(Rows from a robot dataset)
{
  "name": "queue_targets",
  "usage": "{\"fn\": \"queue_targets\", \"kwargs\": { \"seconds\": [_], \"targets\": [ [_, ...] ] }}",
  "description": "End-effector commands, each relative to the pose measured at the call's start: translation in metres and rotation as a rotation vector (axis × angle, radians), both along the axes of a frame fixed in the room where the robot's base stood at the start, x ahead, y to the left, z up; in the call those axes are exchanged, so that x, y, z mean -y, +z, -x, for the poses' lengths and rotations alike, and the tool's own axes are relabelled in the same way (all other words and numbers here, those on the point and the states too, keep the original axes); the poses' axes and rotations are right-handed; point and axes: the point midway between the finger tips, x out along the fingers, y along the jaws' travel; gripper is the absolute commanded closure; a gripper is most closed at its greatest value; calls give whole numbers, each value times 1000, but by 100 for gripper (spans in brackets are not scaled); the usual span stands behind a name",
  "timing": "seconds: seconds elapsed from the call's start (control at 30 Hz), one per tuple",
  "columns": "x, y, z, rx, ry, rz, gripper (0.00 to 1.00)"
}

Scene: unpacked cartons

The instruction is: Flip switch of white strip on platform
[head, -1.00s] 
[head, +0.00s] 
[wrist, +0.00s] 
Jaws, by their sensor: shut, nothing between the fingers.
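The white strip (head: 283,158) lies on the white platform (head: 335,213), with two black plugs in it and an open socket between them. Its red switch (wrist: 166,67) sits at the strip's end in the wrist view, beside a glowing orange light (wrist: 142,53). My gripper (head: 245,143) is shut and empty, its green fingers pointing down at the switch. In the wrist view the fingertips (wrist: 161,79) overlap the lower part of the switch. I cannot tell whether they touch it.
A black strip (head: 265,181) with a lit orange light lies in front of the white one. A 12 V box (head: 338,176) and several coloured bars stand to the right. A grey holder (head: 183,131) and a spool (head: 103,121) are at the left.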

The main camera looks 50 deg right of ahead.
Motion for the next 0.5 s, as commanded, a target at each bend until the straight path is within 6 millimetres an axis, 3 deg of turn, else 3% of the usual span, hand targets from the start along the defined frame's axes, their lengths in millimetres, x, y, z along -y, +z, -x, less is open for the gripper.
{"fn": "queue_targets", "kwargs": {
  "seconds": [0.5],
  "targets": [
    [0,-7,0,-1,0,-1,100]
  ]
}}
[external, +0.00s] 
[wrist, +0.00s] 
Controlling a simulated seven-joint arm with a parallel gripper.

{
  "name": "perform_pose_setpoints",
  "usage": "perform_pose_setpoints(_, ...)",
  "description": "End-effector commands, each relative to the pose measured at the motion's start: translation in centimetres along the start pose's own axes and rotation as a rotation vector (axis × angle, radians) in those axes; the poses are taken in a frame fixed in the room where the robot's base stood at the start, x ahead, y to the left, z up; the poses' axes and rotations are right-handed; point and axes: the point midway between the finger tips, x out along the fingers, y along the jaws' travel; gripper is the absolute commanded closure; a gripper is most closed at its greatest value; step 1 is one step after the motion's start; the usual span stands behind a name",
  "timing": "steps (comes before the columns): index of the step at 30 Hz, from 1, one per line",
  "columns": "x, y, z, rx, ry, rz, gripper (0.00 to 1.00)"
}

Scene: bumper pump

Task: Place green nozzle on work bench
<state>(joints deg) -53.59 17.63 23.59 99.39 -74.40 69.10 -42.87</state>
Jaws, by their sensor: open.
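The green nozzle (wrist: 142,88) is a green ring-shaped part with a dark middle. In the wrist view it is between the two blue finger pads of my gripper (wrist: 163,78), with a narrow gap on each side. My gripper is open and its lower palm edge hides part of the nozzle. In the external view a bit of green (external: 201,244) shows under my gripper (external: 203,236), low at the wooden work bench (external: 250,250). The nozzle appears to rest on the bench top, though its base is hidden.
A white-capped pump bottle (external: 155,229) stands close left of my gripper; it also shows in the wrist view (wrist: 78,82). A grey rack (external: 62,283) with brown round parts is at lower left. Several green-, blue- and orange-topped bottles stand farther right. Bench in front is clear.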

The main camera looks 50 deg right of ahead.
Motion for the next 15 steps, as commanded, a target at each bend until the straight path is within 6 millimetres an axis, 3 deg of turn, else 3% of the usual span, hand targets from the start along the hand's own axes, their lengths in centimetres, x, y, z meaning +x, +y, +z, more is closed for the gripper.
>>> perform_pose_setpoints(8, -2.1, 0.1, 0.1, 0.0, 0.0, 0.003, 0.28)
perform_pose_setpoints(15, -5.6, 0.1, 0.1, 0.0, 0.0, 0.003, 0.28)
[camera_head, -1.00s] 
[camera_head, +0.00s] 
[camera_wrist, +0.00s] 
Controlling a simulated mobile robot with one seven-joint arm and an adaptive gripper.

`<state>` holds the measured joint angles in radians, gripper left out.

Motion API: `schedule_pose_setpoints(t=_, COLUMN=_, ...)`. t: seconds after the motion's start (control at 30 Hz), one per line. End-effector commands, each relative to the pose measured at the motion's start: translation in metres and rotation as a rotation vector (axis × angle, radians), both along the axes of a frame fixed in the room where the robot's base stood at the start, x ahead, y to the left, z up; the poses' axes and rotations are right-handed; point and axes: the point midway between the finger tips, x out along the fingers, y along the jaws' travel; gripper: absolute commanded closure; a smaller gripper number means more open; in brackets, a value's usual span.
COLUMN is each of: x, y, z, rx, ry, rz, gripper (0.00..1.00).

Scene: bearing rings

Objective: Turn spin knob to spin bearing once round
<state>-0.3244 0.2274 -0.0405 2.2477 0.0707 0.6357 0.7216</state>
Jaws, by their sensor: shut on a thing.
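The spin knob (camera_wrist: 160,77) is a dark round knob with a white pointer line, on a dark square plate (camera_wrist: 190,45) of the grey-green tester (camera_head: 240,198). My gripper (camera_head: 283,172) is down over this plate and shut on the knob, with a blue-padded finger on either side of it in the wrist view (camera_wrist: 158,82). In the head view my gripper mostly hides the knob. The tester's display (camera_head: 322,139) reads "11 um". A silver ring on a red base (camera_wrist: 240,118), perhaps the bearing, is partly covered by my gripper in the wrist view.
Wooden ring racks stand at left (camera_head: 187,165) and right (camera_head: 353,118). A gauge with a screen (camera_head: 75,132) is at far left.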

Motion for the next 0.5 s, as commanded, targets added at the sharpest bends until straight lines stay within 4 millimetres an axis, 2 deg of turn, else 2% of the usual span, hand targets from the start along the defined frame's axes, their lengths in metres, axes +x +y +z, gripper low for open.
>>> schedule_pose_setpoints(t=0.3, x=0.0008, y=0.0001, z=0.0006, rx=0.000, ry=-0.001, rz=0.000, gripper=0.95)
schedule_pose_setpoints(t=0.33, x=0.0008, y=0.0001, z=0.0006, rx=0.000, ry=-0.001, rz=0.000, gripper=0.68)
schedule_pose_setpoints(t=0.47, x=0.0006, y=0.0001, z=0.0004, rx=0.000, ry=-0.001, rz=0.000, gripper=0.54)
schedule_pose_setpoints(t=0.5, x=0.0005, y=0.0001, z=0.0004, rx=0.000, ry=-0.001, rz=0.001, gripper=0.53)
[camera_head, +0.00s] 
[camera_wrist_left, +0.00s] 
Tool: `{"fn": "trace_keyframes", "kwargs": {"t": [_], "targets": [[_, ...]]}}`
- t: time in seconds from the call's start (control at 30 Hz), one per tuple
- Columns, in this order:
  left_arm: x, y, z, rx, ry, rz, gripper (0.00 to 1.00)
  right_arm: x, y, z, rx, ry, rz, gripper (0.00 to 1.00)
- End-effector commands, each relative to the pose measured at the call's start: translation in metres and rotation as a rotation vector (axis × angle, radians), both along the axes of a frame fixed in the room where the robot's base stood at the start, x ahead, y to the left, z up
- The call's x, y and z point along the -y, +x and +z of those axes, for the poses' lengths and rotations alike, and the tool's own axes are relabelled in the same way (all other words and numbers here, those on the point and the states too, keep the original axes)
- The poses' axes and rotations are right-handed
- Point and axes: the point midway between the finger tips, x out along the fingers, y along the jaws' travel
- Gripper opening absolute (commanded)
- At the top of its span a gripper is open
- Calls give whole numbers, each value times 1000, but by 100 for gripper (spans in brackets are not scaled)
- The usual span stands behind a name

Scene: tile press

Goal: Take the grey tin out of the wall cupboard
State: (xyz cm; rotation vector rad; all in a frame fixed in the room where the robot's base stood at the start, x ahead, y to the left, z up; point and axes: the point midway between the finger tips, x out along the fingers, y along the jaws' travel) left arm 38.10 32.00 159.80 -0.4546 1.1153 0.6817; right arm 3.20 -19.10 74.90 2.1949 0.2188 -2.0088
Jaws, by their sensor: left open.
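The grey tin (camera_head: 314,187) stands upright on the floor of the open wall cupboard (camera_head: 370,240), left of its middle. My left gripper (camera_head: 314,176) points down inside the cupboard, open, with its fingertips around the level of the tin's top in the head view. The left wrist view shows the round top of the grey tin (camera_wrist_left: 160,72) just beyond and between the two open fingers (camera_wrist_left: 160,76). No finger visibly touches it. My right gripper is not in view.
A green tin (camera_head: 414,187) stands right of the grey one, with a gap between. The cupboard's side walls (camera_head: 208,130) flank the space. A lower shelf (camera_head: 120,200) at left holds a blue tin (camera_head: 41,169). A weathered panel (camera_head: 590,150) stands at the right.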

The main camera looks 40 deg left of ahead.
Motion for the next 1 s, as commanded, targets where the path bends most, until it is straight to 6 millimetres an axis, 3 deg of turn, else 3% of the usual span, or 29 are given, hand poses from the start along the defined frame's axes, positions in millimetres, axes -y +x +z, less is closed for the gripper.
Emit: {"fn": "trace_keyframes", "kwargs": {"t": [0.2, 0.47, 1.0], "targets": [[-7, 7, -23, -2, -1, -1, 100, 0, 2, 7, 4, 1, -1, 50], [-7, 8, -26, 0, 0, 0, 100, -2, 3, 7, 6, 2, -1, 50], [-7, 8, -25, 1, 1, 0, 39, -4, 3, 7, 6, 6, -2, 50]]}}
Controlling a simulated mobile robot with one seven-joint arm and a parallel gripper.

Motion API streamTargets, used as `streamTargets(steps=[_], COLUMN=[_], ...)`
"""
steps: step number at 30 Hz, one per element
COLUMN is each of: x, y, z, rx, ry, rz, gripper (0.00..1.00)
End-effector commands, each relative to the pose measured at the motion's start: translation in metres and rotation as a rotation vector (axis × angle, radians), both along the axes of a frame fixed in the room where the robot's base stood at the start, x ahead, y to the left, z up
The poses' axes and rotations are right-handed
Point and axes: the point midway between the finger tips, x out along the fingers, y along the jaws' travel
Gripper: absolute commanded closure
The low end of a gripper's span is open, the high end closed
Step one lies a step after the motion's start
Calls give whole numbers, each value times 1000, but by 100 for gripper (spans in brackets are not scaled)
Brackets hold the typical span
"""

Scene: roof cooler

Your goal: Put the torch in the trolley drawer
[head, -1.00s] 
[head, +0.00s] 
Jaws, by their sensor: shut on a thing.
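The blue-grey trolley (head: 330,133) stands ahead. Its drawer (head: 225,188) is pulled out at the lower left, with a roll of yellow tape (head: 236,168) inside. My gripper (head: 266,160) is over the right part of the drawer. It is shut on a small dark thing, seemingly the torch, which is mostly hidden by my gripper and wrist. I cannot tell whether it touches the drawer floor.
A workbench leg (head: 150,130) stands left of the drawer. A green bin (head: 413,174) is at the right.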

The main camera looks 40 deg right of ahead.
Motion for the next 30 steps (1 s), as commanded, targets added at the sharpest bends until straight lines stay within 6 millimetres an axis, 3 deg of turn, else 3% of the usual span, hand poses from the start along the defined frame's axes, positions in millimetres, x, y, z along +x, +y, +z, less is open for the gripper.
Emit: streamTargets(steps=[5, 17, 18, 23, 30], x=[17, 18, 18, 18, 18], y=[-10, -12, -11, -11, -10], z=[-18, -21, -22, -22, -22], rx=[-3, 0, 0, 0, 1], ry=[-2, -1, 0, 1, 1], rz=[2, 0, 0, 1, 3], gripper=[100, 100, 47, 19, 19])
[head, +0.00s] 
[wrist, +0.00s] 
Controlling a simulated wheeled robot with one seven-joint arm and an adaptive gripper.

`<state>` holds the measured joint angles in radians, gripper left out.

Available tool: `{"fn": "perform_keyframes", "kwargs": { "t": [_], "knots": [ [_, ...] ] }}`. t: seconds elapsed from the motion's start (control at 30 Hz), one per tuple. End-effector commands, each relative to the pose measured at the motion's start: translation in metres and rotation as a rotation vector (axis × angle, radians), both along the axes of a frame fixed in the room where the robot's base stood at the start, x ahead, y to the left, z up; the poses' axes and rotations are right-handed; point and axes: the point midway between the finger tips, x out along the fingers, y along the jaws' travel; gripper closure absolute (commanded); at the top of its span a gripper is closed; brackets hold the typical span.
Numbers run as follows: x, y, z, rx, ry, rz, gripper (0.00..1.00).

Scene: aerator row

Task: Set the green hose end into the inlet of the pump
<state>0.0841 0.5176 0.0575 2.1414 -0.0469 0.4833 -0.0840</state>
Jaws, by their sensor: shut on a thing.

▶ Task prompt: Reproduce exactly the lines from the line with "Controlling a simulated seven-joint" through the line with "Motion for the next 15", both end lines included, and only those lines.

▶ Solution to this problem:
Controlling a simulated seven-joint arm with a parallel gripper.

{
  "name": "perform_pose_setpoints",
  "usage": "perform_pose_setpoints(_, ...)",
  "description": "End-effector commands, each relative to the pose measured at the motion's start: translation in centimetres along the start pose's own axes and rotation as a rotation vector (axis × angle, radians) in those axes; the poses are taken in a frame fixed in the room where the robot's base stood at the start, x ahead, y to the left, z up; the poses' axes and rotations are right-handed; point and axes: the point midway between the finger tips, x out along the fingers, y along the jaws' travel; gripper is the absolute commanded closure; a gripper is most closed at its greatest value; step 1 is one step after the motion's start; the usual span stands behind a name",
  "timing": "steps (comes before the columns): index of the step at 30 Hz, from 1, one per line",
  "columns": "x, y, z, rx, ry, rz, gripper (0.00 to 1.00)"
}

Scene: bumper pump

Task: Place green nozzle on work bench
<state>(joints deg) -53.59 17.63 23.59 99.39 -74.40 69.10 -42.87</state>
Jaws, by their sensor: open.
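The green nozzle (wrist: 142,88) is a green ring-shaped part with a dark middle. In the wrist view it is between the two blue finger pads of my gripper (wrist: 163,78), with a narrow gap on each side. My gripper is open and its lower palm edge hides part of the nozzle. In the external view a bit of green (external: 201,244) shows under my gripper (external: 203,236), low at the wooden work bench (external: 250,250). The nozzle appears to rest on the bench top, though its base is hidden.
A white-capped pump bottle (external: 155,229) stands close left of my gripper; it also shows in the wrist view (wrist: 78,82). A grey rack (external: 62,283) with brown round parts is at lower left. Several green-, blue- and orange-topped bottles stand farther right. Bench in front is clear.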

The main camera looks 50 deg right of ahead.
Motion for the next 15 steps, as commanded, a target at each bend until the straight path is within 6 millimetres an axis, 3 deg of turn, else 3% of the usual span, hand targets from the start along the hand's own axes, their lengths in centimetres, x, y, z meaning +x, +y, +z, more is closed for the gripper.

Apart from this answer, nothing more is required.